Print the data exactly, leaving nothing out.

▸ **INFORMATION SHOWN**:
..........
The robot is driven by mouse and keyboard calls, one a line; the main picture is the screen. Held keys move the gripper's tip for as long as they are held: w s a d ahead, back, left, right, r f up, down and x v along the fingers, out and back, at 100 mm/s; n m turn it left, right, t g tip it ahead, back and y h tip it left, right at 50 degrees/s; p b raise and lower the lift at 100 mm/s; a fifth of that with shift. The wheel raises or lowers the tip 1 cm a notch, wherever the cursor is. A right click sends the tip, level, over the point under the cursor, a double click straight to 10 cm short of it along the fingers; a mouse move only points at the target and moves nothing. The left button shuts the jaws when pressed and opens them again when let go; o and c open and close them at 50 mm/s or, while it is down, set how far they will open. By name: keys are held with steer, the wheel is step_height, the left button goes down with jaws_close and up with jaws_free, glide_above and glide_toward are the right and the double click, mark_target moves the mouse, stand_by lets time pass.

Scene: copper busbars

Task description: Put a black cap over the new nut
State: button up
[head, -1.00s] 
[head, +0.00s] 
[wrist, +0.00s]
..........
▸ **RESULT FOR THIS TASK**:
The robot is driven by mouse and keyboard calls, one a line; the main picture is the screen. Held keys move the gripper's tip for as long as they are held: w s a d ahead, back, left, right, r f up, down and x v along the fingers, out and back, at 100 mm/s; n m turn it left, right, t g tip it ahead, back and y h tip it left, right at 50 degrees/s; p b raise and lower the lift at 100 mm/s; a fifth of that with shift. The wheel raises or lowers the tip 1 cm a notch, wherever the cursor is. A right click sends the tip, level, over the point under the cursor, a double click straight to 10 cm short of it along the fingers; a mouse move only points at the target and moves nothing. The left button shuts the jaws when pressed and opens them again when let go; o and c open and close them at 50 mm/s or, while it is down, set how far they will open. By name: keys are held with steer, the wheel is step_height, the left button goes down with jaws_close and up with jaws_free, glide_above and glide_toward are the right and the double click, mark_target moves the mouse, stand_by lets time pass.

Scene: copper busbars

Task description: Put a black cap over the new nut
State: button up
[head, -1.00s] 
[head, +0.00s] 
[wrist, +0.00s]

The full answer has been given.